Nous pouvons traduire taqyid par "coalescence", qui nous semble l'image la plus
propre pour rendre cette idée de passage entre deux modalités ontologiques distinctes.
Pour approcher le point de coalescence, il faut parcourir différents niveaux de
la réalité phénoménale qui commence par la matière sensible qui elle-même n'est
que la manifestation perceptible de plusieurs niveaux de réalité sous-jacents.
Baha'u'llah explique que l'intelligence humaine ne pourra jamais approcher le
point de coalescence car les lois de la rationalité et de l'intelligibilité se
brisent avant d'atteindre le niveau de réalité le plus fondamental qui se trouve
à son contact.
Baha'u'llah inclut dans le Malakut à proximité du point de coalescence, un monde
très particulier, dont le concept a été élaboré par la mystique musulmane, et
qu'on appelle le "Monde imaginal" ('alam al-mithal). Dans la philosophie musulmane,
le Monde imaginal est le monde des événements de l'âme, ou bien un monde où les
réalités existent sous forme de "corps subtil". Il est très difficile de préciser
la nature exacte de ce Monde imaginal parce que les références que nous avons
pu recueillir jusqu'à ce jour sont trop peu nombreuses.
Cependant, il semble qu'il faille comprendre que le Monde imaginal joue un rôle
capital dans le processus de la coalescence, car ce serait par son intermédiaire
que les lois du monde spirituel deviennent les lois de la rationalité universelle
qui sont à l'origines des lois cosmiques de notre univers.
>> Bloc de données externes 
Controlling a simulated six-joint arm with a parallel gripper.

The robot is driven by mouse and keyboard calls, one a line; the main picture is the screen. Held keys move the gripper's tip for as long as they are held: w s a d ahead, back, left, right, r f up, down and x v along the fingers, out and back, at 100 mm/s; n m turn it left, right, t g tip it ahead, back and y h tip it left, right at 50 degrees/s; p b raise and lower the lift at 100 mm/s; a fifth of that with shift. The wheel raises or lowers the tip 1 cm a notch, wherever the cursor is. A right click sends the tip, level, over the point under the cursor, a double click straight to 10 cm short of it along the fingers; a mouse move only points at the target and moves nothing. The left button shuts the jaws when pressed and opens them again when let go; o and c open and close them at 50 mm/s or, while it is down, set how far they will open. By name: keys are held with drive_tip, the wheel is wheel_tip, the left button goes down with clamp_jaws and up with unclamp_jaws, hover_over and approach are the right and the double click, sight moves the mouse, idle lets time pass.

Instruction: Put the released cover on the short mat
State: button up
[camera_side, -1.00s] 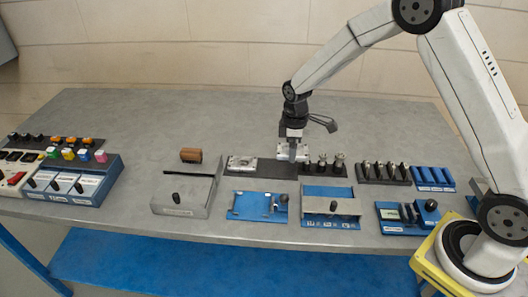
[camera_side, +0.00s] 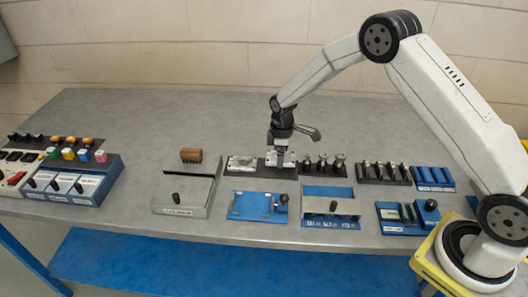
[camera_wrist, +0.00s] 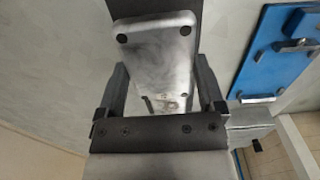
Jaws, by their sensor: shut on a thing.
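My gripper (camera_side: 280,162) is shut on a silver metal cover, low at the right part of a dark mat (camera_side: 262,172). In the wrist view the cover (camera_wrist: 157,55) lies between the two fingers, with dark holes near its far corners. The mat also shows as a dark strip beyond it (camera_wrist: 150,8). I cannot tell whether the cover touches the mat. Another silver metal piece (camera_side: 242,163) lies on the left part of the same mat, just left of my gripper.
Dark racks with upright metal parts (camera_side: 322,168) stand close to the right of my gripper. Blue fixtures (camera_side: 250,212) and a grey box with a black knob (camera_side: 190,200) are in front. A brown roll (camera_side: 191,155) lies behind the box. The table behind is clear.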

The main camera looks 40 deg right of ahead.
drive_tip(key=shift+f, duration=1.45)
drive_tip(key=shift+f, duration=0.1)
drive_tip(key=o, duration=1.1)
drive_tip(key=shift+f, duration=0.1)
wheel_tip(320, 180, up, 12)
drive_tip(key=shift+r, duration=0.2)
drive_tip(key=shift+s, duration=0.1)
Certaines réalités
intellectuelles, comme les nombres et certaines lois de la physique ou des mathématiques
pourraient avoir une forme de préexistence dans le Monde imaginal.
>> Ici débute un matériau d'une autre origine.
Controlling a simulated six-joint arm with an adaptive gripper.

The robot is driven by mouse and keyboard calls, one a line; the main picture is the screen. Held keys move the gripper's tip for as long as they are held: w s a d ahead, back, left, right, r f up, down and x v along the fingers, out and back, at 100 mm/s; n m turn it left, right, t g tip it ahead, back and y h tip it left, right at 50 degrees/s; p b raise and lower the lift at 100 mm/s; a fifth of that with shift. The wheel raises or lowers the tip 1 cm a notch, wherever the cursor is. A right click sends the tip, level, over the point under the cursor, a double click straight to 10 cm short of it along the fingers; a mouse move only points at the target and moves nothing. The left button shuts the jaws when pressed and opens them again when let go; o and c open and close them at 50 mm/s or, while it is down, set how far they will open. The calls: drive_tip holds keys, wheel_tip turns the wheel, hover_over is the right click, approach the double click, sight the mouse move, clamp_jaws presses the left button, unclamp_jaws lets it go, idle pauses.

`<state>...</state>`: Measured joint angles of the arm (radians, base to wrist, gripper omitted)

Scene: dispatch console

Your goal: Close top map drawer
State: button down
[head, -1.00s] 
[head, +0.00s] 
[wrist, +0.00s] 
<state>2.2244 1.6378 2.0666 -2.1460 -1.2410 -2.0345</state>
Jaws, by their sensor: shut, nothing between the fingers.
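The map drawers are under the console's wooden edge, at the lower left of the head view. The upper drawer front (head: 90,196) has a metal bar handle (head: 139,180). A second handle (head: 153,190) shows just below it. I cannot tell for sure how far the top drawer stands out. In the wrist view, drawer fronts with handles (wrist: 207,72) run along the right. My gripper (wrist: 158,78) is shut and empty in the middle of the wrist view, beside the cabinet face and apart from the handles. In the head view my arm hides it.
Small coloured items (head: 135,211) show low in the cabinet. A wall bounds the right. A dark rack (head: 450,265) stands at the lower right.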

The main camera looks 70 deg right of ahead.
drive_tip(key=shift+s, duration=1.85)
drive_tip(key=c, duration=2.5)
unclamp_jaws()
Il n'est pas certain qu'il faille lier le problème de la coalescence des réalités
matérielles au problème de la création de l'univers à partir de la première singularité.
En effet, il existe peut-être une coalescence propre à chaque objet matériel de
notre univers, comme il se peut que ce soit tout l'univers qui soit né d'un processus
brutal et unique de coalescence. La question n'est pas évoquée par Baha'u'llah.
Cependant, compte tenu de l'allure générale de la métaphysique baha'ie, le sentiment
de l'auteur est qu'il faut regarder la coalescence comme reflétant plutôt un niveau
d'explication intelligible et métaphysique que comme un processus scientifique.
La question n'a d'ailleurs que peu de sens, puisque la coalescence a dû se produire
avant même l'émergence de l'espace temps et bien avant que n'apparaissent les
lois de la physique, c'est-à-dire dans un cadre métaphysique au sens propre du
terme.
On trouve dans la Tablette de la Sagesse [30]
un texte très frappant sur la création de l'univers. Le processus qui y est décrit
ressemble étrangement à celui du Big Bang:
"Ce qui existe a existé avant, mais pas sous la forme que tu vois aujourd'hui.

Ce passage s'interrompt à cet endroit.